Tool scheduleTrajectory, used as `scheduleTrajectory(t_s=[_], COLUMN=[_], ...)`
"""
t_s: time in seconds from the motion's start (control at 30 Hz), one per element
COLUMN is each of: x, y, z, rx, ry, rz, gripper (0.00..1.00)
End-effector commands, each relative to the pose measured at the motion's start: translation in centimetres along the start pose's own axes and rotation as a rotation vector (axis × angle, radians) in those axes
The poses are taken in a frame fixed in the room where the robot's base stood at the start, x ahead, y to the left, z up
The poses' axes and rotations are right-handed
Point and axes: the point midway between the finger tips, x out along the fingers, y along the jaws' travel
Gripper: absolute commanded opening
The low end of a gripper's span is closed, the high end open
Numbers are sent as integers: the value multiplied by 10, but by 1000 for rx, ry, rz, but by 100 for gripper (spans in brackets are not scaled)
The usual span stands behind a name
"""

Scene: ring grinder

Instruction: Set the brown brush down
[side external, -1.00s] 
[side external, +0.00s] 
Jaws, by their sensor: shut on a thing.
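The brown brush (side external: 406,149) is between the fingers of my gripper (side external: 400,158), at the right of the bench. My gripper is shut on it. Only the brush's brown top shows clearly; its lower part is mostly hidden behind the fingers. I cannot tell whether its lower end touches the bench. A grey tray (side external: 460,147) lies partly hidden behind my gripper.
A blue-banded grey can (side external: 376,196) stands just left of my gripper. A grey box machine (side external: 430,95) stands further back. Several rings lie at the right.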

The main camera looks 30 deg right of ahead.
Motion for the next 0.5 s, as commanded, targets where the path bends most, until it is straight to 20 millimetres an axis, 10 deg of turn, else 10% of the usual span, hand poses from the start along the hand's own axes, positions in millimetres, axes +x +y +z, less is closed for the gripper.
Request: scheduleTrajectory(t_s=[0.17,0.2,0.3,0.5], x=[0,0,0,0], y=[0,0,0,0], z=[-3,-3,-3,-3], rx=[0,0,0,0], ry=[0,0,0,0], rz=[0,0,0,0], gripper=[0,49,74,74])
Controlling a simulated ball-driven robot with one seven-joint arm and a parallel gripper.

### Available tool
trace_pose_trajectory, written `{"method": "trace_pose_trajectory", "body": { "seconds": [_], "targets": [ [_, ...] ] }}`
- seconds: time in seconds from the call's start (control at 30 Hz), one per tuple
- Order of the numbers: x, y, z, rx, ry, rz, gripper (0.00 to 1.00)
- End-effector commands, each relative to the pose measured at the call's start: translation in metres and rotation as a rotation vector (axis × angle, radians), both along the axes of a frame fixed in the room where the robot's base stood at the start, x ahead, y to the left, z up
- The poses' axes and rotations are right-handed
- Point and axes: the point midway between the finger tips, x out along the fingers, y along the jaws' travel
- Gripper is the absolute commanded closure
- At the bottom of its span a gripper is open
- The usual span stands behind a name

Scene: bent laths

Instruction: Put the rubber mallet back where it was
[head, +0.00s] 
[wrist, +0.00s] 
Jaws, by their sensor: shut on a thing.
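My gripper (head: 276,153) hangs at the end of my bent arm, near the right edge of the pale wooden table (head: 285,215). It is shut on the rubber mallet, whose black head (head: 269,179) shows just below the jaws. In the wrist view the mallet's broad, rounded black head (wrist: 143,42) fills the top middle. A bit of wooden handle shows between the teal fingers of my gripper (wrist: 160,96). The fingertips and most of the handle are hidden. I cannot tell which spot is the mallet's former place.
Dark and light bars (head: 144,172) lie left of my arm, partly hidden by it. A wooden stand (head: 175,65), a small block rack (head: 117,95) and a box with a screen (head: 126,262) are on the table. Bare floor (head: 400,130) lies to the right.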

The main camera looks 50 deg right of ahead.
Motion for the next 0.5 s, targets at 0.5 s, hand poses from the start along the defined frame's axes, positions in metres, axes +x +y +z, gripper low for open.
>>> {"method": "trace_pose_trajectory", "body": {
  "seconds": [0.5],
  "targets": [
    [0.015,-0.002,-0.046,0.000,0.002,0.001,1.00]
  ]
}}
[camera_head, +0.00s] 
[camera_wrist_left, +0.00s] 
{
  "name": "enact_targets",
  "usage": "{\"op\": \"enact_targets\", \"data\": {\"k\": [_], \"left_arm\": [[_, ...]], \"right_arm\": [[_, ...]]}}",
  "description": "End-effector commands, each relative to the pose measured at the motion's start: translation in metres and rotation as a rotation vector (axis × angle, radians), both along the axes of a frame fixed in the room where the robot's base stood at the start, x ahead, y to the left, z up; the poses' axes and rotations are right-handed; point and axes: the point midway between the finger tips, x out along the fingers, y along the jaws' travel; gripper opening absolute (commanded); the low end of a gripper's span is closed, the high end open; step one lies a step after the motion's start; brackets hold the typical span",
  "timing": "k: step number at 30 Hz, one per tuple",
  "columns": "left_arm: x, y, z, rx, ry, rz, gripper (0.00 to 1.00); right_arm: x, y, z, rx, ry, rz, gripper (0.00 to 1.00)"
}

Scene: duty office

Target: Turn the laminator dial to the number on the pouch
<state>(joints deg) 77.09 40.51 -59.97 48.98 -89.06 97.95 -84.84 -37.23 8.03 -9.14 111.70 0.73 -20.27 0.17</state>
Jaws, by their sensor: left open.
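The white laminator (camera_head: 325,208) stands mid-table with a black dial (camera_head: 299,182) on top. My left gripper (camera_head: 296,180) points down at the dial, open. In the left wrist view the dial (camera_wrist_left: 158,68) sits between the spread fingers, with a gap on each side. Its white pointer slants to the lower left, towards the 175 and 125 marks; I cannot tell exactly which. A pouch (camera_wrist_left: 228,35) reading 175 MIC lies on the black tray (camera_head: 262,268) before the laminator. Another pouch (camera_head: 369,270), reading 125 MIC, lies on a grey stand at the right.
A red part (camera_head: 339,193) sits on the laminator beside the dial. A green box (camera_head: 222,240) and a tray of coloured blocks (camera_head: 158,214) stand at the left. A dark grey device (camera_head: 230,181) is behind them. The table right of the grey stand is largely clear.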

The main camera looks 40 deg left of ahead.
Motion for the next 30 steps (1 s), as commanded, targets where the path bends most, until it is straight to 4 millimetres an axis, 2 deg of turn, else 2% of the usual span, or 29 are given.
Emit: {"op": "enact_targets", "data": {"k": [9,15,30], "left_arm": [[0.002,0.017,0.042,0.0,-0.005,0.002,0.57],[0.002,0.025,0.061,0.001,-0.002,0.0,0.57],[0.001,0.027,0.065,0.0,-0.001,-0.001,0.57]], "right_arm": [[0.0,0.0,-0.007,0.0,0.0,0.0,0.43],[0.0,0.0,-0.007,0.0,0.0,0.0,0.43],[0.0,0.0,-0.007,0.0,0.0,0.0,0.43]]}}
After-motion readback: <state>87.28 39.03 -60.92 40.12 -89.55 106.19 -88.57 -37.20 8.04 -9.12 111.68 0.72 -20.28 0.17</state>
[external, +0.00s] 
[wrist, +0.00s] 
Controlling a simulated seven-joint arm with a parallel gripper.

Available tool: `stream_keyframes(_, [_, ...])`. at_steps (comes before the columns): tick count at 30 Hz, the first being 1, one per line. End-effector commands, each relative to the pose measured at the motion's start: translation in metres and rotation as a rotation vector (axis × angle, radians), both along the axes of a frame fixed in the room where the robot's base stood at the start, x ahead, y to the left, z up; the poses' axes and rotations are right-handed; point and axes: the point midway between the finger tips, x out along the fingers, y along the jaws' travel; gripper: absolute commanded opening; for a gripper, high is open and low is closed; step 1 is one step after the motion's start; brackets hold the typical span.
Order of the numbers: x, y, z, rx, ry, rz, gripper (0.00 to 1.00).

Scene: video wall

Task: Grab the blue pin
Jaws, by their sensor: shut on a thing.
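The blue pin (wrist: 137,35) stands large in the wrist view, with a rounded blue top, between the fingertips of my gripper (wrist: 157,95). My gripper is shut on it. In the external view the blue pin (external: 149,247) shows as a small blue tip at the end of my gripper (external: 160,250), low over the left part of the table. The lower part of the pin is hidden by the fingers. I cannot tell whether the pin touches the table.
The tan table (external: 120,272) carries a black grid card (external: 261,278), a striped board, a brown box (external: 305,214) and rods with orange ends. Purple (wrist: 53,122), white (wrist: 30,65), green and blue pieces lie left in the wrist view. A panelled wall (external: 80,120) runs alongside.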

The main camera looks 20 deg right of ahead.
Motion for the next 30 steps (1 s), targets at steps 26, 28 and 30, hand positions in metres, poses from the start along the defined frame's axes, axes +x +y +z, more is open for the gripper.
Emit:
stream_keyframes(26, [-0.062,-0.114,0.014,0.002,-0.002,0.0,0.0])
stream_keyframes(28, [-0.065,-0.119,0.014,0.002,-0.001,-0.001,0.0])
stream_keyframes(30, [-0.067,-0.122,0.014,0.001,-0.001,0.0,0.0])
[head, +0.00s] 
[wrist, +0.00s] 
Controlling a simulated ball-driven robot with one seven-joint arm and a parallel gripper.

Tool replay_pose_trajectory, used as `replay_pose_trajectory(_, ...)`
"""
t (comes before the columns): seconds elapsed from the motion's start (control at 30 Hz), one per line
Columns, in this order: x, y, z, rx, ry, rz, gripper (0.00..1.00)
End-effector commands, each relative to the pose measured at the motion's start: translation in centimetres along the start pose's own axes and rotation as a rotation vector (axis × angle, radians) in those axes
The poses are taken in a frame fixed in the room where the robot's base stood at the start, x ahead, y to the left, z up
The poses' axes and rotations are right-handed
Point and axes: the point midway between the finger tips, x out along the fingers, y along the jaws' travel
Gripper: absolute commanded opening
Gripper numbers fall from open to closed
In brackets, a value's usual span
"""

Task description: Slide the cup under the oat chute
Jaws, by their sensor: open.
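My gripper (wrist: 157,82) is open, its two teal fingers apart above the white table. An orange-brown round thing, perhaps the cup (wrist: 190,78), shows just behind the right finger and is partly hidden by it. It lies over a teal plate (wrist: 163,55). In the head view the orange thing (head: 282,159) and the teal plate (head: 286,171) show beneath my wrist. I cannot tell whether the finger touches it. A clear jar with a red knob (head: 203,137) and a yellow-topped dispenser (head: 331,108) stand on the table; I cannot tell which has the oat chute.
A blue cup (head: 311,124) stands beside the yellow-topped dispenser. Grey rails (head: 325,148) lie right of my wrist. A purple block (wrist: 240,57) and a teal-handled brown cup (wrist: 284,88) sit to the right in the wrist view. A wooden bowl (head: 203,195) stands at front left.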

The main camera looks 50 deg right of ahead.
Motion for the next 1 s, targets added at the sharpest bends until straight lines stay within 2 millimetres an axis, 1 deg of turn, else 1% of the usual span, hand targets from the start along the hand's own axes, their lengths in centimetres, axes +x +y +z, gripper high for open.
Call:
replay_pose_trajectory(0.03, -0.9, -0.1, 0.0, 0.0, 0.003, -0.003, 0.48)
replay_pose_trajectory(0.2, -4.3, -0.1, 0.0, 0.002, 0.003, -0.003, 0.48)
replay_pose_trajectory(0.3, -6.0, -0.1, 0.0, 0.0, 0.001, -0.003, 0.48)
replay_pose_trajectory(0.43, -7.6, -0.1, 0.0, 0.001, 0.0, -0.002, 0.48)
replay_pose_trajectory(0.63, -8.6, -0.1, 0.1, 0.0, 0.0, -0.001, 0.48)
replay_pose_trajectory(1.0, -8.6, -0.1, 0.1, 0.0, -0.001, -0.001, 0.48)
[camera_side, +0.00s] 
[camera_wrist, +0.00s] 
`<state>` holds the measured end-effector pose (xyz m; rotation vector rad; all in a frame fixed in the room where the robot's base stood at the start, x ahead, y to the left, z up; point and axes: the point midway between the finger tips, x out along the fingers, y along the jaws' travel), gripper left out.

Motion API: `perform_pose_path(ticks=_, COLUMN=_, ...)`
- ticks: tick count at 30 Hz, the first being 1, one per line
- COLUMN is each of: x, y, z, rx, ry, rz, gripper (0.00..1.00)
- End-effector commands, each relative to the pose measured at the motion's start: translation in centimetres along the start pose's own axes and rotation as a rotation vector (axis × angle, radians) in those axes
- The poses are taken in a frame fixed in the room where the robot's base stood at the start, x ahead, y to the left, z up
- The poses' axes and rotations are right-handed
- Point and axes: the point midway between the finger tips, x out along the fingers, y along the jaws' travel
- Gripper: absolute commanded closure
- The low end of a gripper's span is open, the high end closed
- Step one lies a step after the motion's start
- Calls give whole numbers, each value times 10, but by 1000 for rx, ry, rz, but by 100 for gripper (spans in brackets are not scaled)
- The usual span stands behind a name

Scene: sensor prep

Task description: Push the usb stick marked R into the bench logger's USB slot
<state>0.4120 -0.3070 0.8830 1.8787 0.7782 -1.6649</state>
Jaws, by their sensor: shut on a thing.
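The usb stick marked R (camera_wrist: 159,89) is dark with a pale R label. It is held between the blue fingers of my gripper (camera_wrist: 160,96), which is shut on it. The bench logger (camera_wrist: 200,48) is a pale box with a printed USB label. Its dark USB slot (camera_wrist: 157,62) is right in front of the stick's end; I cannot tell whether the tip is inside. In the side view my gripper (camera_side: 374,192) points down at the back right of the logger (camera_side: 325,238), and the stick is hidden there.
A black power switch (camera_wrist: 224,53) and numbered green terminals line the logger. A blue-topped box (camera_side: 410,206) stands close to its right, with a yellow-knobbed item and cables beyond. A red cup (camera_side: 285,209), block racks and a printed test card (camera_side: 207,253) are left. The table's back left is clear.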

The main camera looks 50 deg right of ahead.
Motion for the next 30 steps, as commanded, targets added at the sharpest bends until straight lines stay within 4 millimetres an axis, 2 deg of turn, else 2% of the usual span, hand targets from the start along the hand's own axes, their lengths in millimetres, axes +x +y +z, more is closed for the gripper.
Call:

• _What you should do_: Report all lines of the data above that include the string "straight".

• _Solution for this task_:
Motion for the next 0.5 s, as commanded, targets where the path bends most, until it is straight to 20 millimetres an axis, 10 deg of turn, else 10% of the usual span, hand poses from the start along the hand's own axes, positions in millimetres, axes +x +y +z, less is closed for the gripper.
Motion for the next 30 steps (1 s), as commanded, targets where the path bends most, until it is straight to 4 millimetres an axis, 2 deg of turn, else 2% of the usual span, or 29 are given.
Motion for the next 1 s, targets added at the sharpest bends until straight lines stay within 2 millimetres an axis, 1 deg of turn, else 1% of the usual span, hand targets from the start along the hand's own axes, their lengths in centimetres, axes +x +y +z, gripper high for open.
Motion for the next 30 steps, as commanded, targets added at the sharpest bends until straight lines stay within 4 millimetres an axis, 2 deg of turn, else 2% of the usual span, hand targets from the start along the hand's own axes, their lengths in millimetres, axes +x +y +z, more is closed for the gripper.

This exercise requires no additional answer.